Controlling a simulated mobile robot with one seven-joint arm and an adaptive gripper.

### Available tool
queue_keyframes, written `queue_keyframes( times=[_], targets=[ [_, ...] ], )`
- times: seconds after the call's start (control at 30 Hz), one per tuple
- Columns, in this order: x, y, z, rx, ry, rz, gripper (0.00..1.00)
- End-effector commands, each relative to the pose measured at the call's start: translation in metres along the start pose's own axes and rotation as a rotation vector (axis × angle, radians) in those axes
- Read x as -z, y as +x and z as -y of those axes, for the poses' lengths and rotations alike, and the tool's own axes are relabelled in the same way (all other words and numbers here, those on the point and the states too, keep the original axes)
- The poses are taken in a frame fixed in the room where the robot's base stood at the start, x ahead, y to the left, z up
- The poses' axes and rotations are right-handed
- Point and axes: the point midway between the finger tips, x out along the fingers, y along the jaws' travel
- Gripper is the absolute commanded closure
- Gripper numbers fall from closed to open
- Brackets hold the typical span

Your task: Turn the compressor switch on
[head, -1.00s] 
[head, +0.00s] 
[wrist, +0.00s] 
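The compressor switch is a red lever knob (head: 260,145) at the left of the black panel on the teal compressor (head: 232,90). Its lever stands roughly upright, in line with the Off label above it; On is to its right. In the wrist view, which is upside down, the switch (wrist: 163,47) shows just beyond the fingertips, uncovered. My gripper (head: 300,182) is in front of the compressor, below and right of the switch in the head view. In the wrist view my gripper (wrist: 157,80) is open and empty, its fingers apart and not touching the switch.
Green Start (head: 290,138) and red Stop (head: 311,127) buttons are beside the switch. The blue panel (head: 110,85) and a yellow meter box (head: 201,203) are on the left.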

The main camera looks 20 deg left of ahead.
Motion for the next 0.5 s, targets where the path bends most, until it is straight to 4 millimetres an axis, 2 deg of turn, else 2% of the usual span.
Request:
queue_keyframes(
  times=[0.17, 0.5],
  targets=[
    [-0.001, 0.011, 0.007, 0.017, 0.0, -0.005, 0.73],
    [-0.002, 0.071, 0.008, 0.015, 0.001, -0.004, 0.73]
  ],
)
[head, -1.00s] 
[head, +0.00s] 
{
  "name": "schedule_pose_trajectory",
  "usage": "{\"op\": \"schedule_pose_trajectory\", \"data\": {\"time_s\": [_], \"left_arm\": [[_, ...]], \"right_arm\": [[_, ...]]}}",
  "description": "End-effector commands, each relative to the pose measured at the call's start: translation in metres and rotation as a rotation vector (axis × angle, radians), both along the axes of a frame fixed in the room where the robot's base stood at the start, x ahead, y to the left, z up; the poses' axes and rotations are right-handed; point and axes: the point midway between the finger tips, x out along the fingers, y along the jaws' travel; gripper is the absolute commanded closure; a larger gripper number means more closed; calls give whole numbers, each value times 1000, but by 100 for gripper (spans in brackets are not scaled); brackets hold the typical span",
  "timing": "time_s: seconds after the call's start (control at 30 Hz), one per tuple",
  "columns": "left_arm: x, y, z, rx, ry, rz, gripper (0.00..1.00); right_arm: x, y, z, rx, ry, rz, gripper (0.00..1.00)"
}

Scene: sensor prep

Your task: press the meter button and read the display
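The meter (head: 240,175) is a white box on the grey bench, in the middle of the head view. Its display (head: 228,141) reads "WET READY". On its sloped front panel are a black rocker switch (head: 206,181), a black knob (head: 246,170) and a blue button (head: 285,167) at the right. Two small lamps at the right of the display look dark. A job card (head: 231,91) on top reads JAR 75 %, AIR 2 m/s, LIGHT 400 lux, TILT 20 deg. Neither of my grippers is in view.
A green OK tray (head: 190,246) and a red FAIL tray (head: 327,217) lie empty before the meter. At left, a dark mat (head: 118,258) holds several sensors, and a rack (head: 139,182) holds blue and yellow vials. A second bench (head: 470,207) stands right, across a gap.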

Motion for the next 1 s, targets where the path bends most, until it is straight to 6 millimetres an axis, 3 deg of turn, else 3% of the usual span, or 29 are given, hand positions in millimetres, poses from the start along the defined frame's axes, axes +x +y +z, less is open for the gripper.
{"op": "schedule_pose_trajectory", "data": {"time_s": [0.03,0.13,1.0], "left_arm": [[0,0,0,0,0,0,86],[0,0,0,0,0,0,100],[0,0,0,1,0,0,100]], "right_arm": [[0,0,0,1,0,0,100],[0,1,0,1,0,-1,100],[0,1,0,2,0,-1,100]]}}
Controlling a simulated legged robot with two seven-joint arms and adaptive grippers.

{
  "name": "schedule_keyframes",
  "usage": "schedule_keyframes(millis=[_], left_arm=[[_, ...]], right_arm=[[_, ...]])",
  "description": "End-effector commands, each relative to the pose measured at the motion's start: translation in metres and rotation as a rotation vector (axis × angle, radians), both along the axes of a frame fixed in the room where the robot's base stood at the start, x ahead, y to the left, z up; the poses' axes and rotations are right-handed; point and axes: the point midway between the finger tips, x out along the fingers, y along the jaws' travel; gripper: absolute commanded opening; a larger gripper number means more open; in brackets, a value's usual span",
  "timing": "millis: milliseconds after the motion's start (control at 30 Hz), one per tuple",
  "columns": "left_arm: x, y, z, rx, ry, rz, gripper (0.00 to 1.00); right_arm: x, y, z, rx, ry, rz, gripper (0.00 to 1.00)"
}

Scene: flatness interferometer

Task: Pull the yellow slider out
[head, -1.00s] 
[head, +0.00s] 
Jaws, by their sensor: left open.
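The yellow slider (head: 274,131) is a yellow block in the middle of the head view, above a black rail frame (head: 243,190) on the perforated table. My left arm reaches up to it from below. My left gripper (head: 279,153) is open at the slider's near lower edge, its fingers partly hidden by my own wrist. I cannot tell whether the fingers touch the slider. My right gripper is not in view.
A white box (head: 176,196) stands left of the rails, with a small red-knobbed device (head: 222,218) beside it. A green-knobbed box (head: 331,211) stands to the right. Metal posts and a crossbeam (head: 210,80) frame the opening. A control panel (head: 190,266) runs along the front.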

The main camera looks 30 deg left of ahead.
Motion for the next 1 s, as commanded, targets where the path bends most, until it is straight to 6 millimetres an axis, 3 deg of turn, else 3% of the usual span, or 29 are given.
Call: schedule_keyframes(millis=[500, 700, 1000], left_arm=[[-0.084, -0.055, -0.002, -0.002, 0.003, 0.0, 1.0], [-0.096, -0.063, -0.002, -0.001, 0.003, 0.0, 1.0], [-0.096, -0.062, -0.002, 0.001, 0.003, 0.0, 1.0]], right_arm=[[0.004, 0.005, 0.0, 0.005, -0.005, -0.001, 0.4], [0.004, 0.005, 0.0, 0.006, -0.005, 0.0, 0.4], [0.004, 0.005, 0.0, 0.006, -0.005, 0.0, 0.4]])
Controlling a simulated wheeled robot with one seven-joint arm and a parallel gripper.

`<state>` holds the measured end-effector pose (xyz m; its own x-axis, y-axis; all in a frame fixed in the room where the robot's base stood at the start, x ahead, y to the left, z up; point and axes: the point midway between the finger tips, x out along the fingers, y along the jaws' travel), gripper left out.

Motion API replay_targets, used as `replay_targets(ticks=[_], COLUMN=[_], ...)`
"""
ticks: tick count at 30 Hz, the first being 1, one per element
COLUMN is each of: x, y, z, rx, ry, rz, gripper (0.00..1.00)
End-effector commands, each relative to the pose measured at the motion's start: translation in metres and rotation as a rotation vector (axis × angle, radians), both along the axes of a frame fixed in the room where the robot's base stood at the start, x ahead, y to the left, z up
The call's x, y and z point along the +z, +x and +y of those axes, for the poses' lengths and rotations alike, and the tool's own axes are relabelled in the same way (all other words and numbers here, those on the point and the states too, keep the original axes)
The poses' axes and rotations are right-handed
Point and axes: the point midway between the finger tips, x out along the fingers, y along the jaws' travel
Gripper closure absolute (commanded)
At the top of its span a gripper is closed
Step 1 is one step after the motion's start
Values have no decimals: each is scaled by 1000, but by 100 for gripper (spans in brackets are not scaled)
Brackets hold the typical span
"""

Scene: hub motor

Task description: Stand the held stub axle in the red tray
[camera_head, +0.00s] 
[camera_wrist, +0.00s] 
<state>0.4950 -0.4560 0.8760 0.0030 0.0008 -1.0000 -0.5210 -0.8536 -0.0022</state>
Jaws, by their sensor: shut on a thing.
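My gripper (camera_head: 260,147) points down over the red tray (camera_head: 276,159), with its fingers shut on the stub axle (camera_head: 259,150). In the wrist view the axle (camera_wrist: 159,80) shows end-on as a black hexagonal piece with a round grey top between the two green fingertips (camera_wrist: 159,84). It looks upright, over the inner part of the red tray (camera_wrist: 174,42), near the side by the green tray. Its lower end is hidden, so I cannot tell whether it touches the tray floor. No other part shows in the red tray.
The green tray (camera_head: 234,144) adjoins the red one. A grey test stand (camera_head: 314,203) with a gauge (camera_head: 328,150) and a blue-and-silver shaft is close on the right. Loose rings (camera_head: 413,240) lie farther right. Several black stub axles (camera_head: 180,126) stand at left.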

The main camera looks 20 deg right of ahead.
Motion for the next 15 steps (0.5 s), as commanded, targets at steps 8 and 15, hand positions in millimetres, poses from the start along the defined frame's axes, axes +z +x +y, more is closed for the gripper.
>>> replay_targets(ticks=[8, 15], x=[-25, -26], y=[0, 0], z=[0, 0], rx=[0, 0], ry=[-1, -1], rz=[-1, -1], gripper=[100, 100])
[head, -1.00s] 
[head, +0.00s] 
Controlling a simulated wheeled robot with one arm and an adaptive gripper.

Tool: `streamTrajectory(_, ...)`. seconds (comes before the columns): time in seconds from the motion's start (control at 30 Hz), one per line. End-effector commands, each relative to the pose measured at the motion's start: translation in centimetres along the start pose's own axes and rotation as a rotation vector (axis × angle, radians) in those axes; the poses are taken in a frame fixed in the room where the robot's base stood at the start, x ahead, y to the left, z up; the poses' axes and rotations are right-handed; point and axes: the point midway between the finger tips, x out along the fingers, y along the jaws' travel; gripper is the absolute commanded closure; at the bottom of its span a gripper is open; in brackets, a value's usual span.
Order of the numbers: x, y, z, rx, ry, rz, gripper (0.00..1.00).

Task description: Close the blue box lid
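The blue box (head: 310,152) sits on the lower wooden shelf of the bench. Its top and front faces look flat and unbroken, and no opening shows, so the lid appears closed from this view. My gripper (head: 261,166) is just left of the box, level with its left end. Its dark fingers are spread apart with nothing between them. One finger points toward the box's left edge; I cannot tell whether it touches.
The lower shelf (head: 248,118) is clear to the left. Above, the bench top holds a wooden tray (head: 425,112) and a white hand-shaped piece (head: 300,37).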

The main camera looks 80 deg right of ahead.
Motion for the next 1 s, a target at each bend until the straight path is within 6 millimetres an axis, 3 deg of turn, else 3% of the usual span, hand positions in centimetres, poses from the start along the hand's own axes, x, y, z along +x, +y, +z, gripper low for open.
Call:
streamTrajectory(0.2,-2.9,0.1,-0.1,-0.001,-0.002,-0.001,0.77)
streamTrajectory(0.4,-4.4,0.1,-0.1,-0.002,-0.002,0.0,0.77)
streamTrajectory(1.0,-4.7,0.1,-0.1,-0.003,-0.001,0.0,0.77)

==========

Print only the lines that run from the start of the listing to the line bearing "- End-effector commands, each"; please keep the first line and that last one, exactly as they appear.

OUTPUT BELOW:
Controlling a simulated mobile robot with one seven-joint arm and an adaptive gripper.

### Available tool
queue_keyframes, written `queue_keyframes( times=[_], targets=[ [_, ...] ], )`
- times: seconds after the call's start (control at 30 Hz), one per tuple
- Columns, in this order: x, y, z, rx, ry, rz, gripper (0.00..1.00)
- End-effector commands, each relative to the pose measured at the call's start: translation in metres along the start pose's own axes and rotation as a rotation vector (axis × angle, radians) in those axes

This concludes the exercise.